Sustain (LA Phil commission)
My first thought in writing Sustain was to imagine the audience that will sit in Walt Disney Concert Hall 100 years from now, during the 200th season of the Los Angeles Philharmonic. What will it mean to gather as a community and listen to an orchestra in 2118? How will the ears and minds of those people be different from ours? How will they be the same? How will their notions of time and space and sound and history be shaped by the world around them, and what will that world outside the Hall look like? What place will the art of live symphonic performance have in such a society?

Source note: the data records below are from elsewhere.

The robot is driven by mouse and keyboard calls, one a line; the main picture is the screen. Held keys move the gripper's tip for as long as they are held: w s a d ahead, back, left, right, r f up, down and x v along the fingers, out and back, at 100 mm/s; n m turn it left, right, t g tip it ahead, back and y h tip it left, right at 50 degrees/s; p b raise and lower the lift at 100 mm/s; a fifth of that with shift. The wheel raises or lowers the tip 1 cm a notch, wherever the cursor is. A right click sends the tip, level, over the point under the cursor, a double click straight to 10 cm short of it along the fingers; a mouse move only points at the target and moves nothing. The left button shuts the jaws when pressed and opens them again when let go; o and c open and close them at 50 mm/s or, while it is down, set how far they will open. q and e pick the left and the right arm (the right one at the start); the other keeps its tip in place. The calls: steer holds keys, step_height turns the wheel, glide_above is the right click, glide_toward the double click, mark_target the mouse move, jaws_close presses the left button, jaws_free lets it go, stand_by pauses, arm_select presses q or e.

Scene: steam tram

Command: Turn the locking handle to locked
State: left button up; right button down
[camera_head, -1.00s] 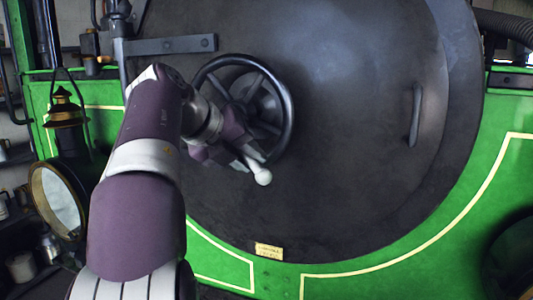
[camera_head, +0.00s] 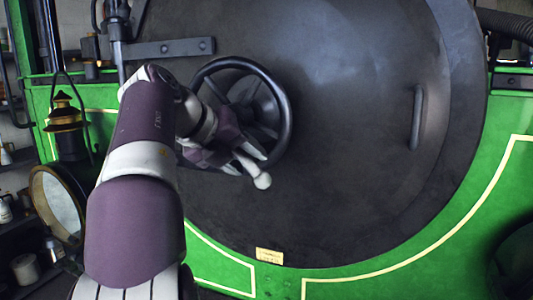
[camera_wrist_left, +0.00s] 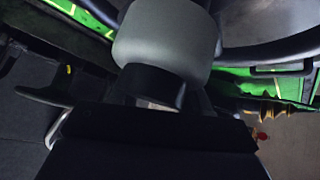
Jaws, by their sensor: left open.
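The locking handle (camera_head: 262,181), a pale bar with a round ball end, points down and right in front of the dark round door, at the lower part of the spoked handwheel (camera_head: 287,112). My left gripper (camera_head: 246,163) is open, its pale fingertips beside the bar just above the ball end. The bar appears to lie between the fingers; I cannot tell whether they touch it. The handle's inner end is hidden behind the gripper. In the left wrist view, dark gripper parts fill the lower middle, below a large pale grey cylinder I cannot identify for certain. My right gripper is not in view.
The dark door (camera_head: 350,180) carries a vertical grab bar (camera_head: 416,117) at right and a hinge strap (camera_head: 170,47) at upper left. A brass-topped lamp (camera_head: 66,120) and a round lamp glass (camera_head: 58,203) stand left of my arm. The door's right side is clear.

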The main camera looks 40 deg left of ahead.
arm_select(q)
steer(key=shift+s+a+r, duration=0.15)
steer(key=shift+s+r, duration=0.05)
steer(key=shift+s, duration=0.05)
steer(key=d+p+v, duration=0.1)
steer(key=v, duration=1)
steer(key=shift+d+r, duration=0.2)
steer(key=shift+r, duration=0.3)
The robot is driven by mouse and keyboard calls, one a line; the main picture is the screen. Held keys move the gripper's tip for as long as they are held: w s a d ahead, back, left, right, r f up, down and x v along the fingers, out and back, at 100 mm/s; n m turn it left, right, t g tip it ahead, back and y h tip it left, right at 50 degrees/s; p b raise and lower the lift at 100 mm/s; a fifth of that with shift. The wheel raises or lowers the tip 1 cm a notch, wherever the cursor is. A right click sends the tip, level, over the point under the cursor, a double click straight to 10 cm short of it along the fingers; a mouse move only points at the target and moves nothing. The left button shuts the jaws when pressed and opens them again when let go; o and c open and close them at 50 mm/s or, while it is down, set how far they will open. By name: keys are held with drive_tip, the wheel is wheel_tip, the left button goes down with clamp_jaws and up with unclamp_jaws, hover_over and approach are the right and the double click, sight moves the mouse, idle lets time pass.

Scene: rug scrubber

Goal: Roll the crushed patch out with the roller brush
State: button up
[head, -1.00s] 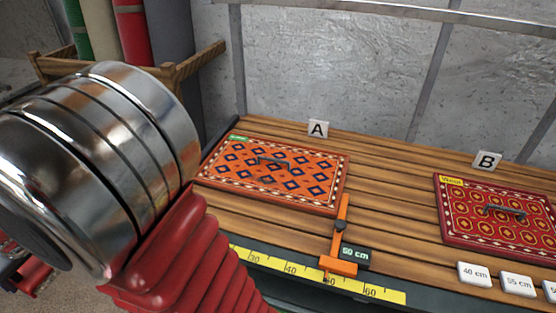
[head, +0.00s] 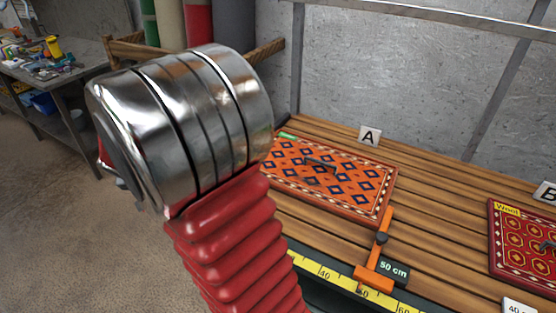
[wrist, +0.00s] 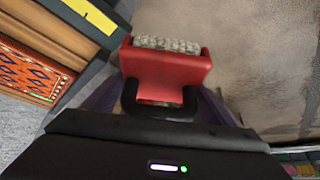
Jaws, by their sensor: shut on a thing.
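In the wrist view my gripper (wrist: 160,106) is shut on a red brush (wrist: 165,65) by its dark loop handle. Pale grey bristles show along the brush's far edge. I cannot tell whether it is a roller. A brown-beige, worn-looking surface (wrist: 265,55) lies beyond and to the right of the brush. I cannot tell whether this is a rug with the crushed patch or bare floor, nor whether the brush touches it. In the head view my arm hides the gripper and brush.
A slatted wooden bench (head: 430,210) holds an orange patterned rug panel (head: 330,180) by sign A (head: 369,135) and a red one (head: 520,240) by sign B. A yellow ruler (head: 325,273) with an orange slider (head: 374,275) runs along its front. A cluttered worktable (head: 60,72) stands at left.

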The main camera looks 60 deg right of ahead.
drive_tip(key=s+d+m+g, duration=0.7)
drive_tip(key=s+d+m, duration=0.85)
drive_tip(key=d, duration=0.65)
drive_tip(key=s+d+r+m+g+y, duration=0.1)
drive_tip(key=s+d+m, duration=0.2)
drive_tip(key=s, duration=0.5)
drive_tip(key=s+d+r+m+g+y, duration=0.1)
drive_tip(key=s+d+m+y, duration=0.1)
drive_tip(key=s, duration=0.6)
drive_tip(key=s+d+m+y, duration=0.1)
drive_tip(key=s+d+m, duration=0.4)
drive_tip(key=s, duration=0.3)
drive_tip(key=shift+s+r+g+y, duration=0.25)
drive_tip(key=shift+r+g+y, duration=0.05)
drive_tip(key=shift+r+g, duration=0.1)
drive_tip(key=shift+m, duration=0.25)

These are broad and bottomless questions which led me in many directions, but gradually they coalesced around a pair of subjects. The first is time. Perhaps, 100 years from now, the act of sitting quietly and listening to a symphonic argument unfold over 45 minutes will mean even more than it does today. Perhaps, in a time when humans will be bombarded with increasingly atomized bits of information, when overstimulation, fragmentation, and isolation will be the given norms of experience and discourse, perhaps then communal listening to a single, long unbroken musical thought will carry a kind of significance, sacrifice, and otherness we can’t yet really imagine.
I realized, as I was trying to conceptualize Sustain as one long unbroken musical thought, that I was attempting to access and understand spans of time that were much bigger than my own, that I was trying to move from times with which I was familiar — that of a tweet, or a work day, or a year — to things I could never personally experience, like the rise and fall of species, the movement of tectonic plates, the birth and death of stars.
And this thinking brought me around to what is perhaps at the heart this piece: the natural world. Midway through writing Sustain, I discovered that I was really writing a piece about the Earth, and my — and our — relationship to it. All the work I was doing with long spans of musical time and geologically unfolding sonic processes was in many ways my attempt to place us, the listeners in Walt Disney Concert Hall, in relation to things in nature which are unfathomably bigger and longer than we are. And if there is a sense of sadness or loss that permeates this music, it comes from the knowledge that we, at this critical moment in our history, are not doing enough to sustain the planet that sustains us, that we are not preparing our home for those who will inhabit it in the next hundred, thousand, or million years.